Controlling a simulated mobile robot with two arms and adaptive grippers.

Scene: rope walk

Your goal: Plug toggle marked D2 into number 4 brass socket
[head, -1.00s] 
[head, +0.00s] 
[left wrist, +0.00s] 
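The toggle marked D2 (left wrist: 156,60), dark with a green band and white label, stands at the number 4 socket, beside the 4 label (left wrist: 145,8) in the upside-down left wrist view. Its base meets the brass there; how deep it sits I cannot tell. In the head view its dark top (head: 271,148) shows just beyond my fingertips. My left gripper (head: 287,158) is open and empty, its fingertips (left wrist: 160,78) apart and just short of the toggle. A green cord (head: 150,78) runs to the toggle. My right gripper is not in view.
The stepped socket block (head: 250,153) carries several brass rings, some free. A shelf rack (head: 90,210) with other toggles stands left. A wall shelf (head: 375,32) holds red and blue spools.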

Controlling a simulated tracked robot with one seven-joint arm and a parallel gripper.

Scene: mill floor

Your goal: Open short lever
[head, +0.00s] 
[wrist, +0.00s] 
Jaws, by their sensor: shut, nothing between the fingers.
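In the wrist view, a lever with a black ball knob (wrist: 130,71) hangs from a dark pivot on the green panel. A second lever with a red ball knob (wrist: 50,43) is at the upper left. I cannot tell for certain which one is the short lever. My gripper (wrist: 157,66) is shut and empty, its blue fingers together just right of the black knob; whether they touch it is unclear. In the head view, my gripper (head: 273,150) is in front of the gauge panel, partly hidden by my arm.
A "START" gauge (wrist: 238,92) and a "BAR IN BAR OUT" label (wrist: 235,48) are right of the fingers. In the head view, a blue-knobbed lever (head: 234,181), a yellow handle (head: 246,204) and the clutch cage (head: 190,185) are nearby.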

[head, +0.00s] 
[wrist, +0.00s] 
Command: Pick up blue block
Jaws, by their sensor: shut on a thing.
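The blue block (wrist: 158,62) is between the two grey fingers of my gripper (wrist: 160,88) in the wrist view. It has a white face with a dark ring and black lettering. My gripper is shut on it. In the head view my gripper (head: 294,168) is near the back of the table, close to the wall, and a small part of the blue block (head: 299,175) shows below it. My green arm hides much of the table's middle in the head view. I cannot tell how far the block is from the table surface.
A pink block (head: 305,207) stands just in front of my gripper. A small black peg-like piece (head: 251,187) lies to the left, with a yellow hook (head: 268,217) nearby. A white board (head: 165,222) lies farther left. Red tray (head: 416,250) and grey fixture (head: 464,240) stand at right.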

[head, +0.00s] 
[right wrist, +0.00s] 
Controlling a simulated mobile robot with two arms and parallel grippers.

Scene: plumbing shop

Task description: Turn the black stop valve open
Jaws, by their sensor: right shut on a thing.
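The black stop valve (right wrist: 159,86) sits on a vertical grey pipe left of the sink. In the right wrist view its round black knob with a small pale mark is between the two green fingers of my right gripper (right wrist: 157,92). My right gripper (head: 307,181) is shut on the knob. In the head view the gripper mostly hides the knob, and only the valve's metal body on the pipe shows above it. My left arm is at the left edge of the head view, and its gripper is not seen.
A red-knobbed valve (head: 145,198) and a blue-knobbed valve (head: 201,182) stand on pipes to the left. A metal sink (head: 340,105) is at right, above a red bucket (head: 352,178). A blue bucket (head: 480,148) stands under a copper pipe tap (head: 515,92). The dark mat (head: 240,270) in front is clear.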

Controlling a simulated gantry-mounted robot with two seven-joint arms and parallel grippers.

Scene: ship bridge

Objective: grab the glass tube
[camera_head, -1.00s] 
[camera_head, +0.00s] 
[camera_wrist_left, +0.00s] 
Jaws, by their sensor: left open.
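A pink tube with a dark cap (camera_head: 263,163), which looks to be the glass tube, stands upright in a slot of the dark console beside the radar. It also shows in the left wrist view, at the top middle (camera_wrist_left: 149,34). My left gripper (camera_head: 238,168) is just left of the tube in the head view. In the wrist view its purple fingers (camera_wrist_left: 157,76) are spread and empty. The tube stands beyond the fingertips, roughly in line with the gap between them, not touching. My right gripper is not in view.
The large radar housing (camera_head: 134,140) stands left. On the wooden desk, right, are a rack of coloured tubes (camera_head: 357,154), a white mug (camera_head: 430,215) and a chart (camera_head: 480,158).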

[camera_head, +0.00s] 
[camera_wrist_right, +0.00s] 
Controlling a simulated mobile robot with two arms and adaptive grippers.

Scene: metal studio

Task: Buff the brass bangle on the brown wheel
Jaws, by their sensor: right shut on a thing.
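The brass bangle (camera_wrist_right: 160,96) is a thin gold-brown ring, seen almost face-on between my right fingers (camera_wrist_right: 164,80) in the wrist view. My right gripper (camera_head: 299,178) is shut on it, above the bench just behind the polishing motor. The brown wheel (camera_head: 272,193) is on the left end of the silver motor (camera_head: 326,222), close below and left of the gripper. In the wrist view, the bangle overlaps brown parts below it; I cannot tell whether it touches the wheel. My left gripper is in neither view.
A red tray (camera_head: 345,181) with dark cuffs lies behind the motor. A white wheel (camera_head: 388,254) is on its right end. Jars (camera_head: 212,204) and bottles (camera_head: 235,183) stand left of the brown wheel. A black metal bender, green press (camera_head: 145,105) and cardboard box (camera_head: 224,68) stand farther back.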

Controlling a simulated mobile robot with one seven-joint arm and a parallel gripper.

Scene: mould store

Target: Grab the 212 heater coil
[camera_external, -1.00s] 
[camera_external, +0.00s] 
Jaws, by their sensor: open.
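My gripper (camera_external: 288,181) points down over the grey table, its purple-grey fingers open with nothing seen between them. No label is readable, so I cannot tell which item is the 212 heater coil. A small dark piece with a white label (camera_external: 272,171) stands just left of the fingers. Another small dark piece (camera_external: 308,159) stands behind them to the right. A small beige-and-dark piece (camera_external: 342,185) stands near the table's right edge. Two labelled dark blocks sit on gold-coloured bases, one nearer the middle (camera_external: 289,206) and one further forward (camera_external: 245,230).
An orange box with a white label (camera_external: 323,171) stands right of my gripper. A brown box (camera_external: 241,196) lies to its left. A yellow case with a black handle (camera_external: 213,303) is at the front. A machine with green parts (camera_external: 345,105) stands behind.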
-.-.-
Your task is to give the records above again, exactly.

## [Correct answer]
Controlling a simulated mobile robot with two arms and adaptive grippers.

Scene: rope walk

Your goal: Plug toggle marked D2 into number 4 brass socket
[head, -1.00s] 
[head, +0.00s] 
[left wrist, +0.00s] 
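The toggle marked D2 (left wrist: 156,60), dark with a green band and white label, stands at the number 4 socket, beside the 4 label (left wrist: 145,8) in the upside-down left wrist view. Its base meets the brass there; how deep it sits I cannot tell. In the head view its dark top (head: 271,148) shows just beyond my fingertips. My left gripper (head: 287,158) is open and empty, its fingertips (left wrist: 160,78) apart and just short of the toggle. A green cord (head: 150,78) runs to the toggle. My right gripper is not in view.
The stepped socket block (head: 250,153) carries several brass rings, some free. A shelf rack (head: 90,210) with other toggles stands left. A wall shelf (head: 375,32) holds red and blue spools.

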Controlling a simulated tracked robot with one seven-joint arm and a parallel gripper.

Scene: mill floor

Your goal: Open short lever
[head, +0.00s] 
[wrist, +0.00s] 
Jaws, by their sensor: shut, nothing between the fingers.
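In the wrist view, a lever with a black ball knob (wrist: 130,71) hangs from a dark pivot on the green panel. A second lever with a red ball knob (wrist: 50,43) is at the upper left. I cannot tell for certain which one is the short lever. My gripper (wrist: 157,66) is shut and empty, its blue fingers together just right of the black knob; whether they touch it is unclear. In the head view, my gripper (head: 273,150) is in front of the gauge panel, partly hidden by my arm.
A "START" gauge (wrist: 238,92) and a "BAR IN BAR OUT" label (wrist: 235,48) are right of the fingers. In the head view, a blue-knobbed lever (head: 234,181), a yellow handle (head: 246,204) and the clutch cage (head: 190,185) are nearby.

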[head, +0.00s] 
[wrist, +0.00s] 
Command: Pick up blue block
Jaws, by their sensor: shut on a thing.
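The blue block (wrist: 158,62) is between the two grey fingers of my gripper (wrist: 160,88) in the wrist view. It has a white face with a dark ring and black lettering. My gripper is shut on it. In the head view my gripper (head: 294,168) is near the back of the table, close to the wall, and a small part of the blue block (head: 299,175) shows below it. My green arm hides much of the table's middle in the head view. I cannot tell how far the block is from the table surface.
A pink block (head: 305,207) stands just in front of my gripper. A small black peg-like piece (head: 251,187) lies to the left, with a yellow hook (head: 268,217) nearby. A white board (head: 165,222) lies farther left. Red tray (head: 416,250) and grey fixture (head: 464,240) stand at right.

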[head, +0.00s] 
[right wrist, +0.00s] 
Controlling a simulated mobile robot with two arms and parallel grippers.

Scene: plumbing shop

Task description: Turn the black stop valve open
Jaws, by their sensor: right shut on a thing.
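The black stop valve (right wrist: 159,86) sits on a vertical grey pipe left of the sink. In the right wrist view its round black knob with a small pale mark is between the two green fingers of my right gripper (right wrist: 157,92). My right gripper (head: 307,181) is shut on the knob. In the head view the gripper mostly hides the knob, and only the valve's metal body on the pipe shows above it. My left arm is at the left edge of the head view, and its gripper is not seen.
A red-knobbed valve (head: 145,198) and a blue-knobbed valve (head: 201,182) stand on pipes to the left. A metal sink (head: 340,105) is at right, above a red bucket (head: 352,178). A blue bucket (head: 480,148) stands under a copper pipe tap (head: 515,92). The dark mat (head: 240,270) in front is clear.

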Controlling a simulated gantry-mounted robot with two seven-joint arms and parallel grippers.

Scene: ship bridge

Objective: grab the glass tube
[camera_head, -1.00s] 
[camera_head, +0.00s] 
[camera_wrist_left, +0.00s] 
Jaws, by their sensor: left open.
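A pink tube with a dark cap (camera_head: 263,163), which looks to be the glass tube, stands upright in a slot of the dark console beside the radar. It also shows in the left wrist view, at the top middle (camera_wrist_left: 149,34). My left gripper (camera_head: 238,168) is just left of the tube in the head view. In the wrist view its purple fingers (camera_wrist_left: 157,76) are spread and empty. The tube stands beyond the fingertips, roughly in line with the gap between them, not touching. My right gripper is not in view.
The large radar housing (camera_head: 134,140) stands left. On the wooden desk, right, are a rack of coloured tubes (camera_head: 357,154), a white mug (camera_head: 430,215) and a chart (camera_head: 480,158).

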[camera_head, +0.00s] 
[camera_wrist_right, +0.00s] 
Controlling a simulated mobile robot with two arms and adaptive grippers.

Scene: metal studio

Task: Buff the brass bangle on the brown wheel
Jaws, by their sensor: right shut on a thing.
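The brass bangle (camera_wrist_right: 160,96) is a thin gold-brown ring, seen almost face-on between my right fingers (camera_wrist_right: 164,80) in the wrist view. My right gripper (camera_head: 299,178) is shut on it, above the bench just behind the polishing motor. The brown wheel (camera_head: 272,193) is on the left end of the silver motor (camera_head: 326,222), close below and left of the gripper. In the wrist view, the bangle overlaps brown parts below it; I cannot tell whether it touches the wheel. My left gripper is in neither view.
A red tray (camera_head: 345,181) with dark cuffs lies behind the motor. A white wheel (camera_head: 388,254) is on its right end. Jars (camera_head: 212,204) and bottles (camera_head: 235,183) stand left of the brown wheel. A black metal bender, green press (camera_head: 145,105) and cardboard box (camera_head: 224,68) stand farther back.

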Controlling a simulated mobile robot with one seven-joint arm and a parallel gripper.

Scene: mould store

Target: Grab the 212 heater coil
[camera_external, -1.00s] 
[camera_external, +0.00s] 
Jaws, by their sensor: open.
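My gripper (camera_external: 288,181) points down over the grey table, its purple-grey fingers open with nothing seen between them. No label is readable, so I cannot tell which item is the 212 heater coil. A small dark piece with a white label (camera_external: 272,171) stands just left of the fingers. Another small dark piece (camera_external: 308,159) stands behind them to the right. A small beige-and-dark piece (camera_external: 342,185) stands near the table's right edge. Two labelled dark blocks sit on gold-coloured bases, one nearer the middle (camera_external: 289,206) and one further forward (camera_external: 245,230).
An orange box with a white label (camera_external: 323,171) stands right of my gripper. A brown box (camera_external: 241,196) lies to its left. A yellow case with a black handle (camera_external: 213,303) is at the front. A machine with green parts (camera_external: 345,105) stands behind.

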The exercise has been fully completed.